Every online store is a website, but not every website is a store. A regular website shares information, like a blog or a portfolio. An online store adds the machinery to actually sell: a product catalog, a shopping cart, a checkout, and a payment gateway that takes money. The selling capability is what makes it a store.

How much does it cost to start an online store?

You can start for well under $100 a month in software, often closer to $30–50 with an all-in-one builder, plus a domain at around $12 a year. Payment processing takes roughly 2.9% plus $0.30 per sale. The larger costs are usually inventory, shipping, and marketing rather than the store itself.

Do I need a custom domain for my online store?

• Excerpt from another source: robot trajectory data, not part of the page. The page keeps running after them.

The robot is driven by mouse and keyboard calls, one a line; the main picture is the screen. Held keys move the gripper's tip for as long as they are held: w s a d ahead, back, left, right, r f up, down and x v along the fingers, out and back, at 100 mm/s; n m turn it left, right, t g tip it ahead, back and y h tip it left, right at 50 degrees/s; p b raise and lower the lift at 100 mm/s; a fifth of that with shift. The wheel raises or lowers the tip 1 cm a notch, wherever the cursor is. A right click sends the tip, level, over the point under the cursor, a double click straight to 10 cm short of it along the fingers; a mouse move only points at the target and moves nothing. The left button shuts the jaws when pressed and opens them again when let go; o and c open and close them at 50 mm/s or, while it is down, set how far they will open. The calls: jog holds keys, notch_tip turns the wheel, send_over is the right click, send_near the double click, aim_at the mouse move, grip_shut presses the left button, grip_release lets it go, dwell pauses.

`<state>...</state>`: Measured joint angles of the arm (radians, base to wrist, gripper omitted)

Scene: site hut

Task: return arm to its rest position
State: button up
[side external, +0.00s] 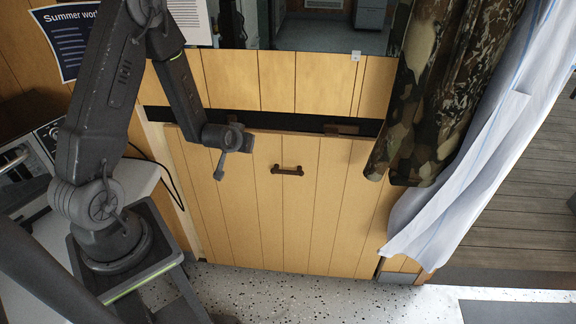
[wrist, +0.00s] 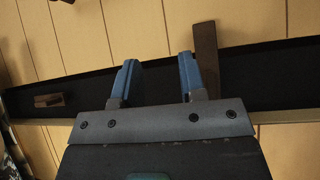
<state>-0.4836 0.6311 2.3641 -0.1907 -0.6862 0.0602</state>
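My gripper (side external: 234,160) hangs from my bent arm in front of the wooden front panel (side external: 332,215), near its upper left part. In the wrist view its two blue fingers (wrist: 158,62) stand apart with nothing between them, so it is open and empty. The panel has a dark brown handle (side external: 287,171), clear of the gripper to its right. A dark gap (side external: 270,119) runs along the panel's top edge. The gap also shows in the wrist view (wrist: 85,93), behind the fingers. I cannot tell whether the fingers touch anything.
A brown block (side external: 340,129) sits at the gap. A camouflage cloth (side external: 430,90) and white curtain (side external: 480,170) hang on the right. A grey worktop (side external: 142,178) with a metal appliance (side external: 18,160) is on the left. Speckled floor (side external: 300,290) lies below, clear in front of the panel.

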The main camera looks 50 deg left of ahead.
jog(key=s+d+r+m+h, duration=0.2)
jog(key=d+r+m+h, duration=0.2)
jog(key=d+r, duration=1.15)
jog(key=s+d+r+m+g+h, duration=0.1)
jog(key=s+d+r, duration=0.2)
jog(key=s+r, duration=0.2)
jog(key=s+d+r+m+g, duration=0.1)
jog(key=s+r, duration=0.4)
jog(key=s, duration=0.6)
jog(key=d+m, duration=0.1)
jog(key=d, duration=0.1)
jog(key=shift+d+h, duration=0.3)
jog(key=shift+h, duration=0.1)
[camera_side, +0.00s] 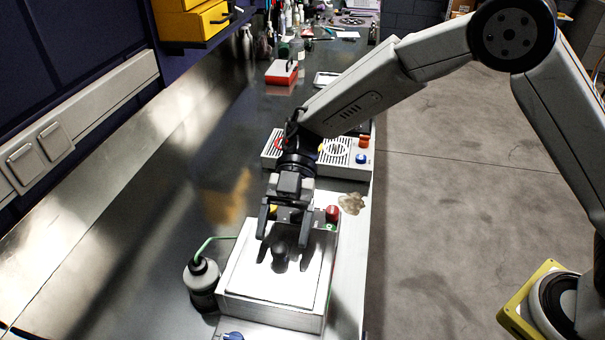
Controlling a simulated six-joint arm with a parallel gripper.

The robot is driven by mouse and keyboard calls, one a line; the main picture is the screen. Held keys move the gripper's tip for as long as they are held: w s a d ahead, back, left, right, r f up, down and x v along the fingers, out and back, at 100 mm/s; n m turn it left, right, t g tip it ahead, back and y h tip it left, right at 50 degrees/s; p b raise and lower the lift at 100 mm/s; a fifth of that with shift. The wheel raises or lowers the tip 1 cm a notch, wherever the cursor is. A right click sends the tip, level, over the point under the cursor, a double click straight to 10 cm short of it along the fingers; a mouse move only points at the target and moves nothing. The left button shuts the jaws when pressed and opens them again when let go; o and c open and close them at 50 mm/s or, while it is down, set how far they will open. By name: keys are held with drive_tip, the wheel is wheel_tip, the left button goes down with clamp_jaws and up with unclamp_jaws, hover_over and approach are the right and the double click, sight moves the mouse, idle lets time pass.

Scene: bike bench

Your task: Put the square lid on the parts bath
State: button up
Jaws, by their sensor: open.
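The parts bath (268,313) is a white box near the front edge of the bench. The square lid (262,285) is a white plate with a dark knob (281,256) in its middle. It lies flat over the top of the bath and looks roughly square with the rim; whether it is fully seated I cannot tell. My gripper (284,258) is open above the lid, pointing down. Its fingers are apart, one on each side of the knob, and a gap shows beside it. The fingers partly hide the far part of the lid.
A dark bottle (202,287) with a green tube stands just left of the bath. A red knob (333,213) is at its far right corner and a blue knob (233,336) in front. A crumpled rag (351,203) and a grilled device (338,154) lie behind. The bench at left is clear.

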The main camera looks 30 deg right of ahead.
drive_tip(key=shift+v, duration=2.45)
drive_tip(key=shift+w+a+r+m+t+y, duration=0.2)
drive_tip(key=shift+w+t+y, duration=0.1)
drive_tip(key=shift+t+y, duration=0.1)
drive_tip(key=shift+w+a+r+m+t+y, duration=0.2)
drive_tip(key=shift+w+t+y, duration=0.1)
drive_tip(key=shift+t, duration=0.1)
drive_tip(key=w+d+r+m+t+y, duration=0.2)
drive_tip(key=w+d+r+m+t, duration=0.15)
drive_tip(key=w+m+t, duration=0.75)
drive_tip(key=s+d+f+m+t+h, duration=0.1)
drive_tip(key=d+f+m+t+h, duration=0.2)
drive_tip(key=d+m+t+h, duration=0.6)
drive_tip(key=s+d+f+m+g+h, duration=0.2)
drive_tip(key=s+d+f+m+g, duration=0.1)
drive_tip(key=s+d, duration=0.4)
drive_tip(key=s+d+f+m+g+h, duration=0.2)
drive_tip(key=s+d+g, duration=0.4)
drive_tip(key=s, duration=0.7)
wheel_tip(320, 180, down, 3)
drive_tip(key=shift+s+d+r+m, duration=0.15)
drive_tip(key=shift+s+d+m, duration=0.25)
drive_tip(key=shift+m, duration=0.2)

Yes, you should get one. A custom domain like yourbrand.com makes you look like a real business and builds trust at a glance. It's cheap, usually $10–15 a year, and it means the address belongs to you rather than being a long string of someone else's platform name. It also helps your store rank in search.

Is an online store better than selling on a marketplace?

It depends on your goal. Marketplaces give you instant traffic but take fees and own the customer relationship, so you compete on price and can be shut off at any time. An owned store gives you the brand, the data, and the margins, but you have to earn the traffic yourself. Many founders use both, treating marketplaces as discovery and the store as home base.

How do payments work on an online store?

A payment gateway handles it. When a customer enters their card at checkout, the gateway securely authorizes the charge, takes the money, and deposits it into your account minus a processing fee, typically around 2.9% plus $0.30 per transaction. You never touch or store the raw card data yourself, which keeps you compliant and the customer safe.

How long does it take to build an online store?

With modern tools, a basic but real store can go live in a single day, sometimes an afternoon if your products and photos are ready. The build itself is fast; the parts that take longer are good product photos, clear descriptions, and deciding your prices and policies. Platforms that automate setup can compress most of that into a single guided flow.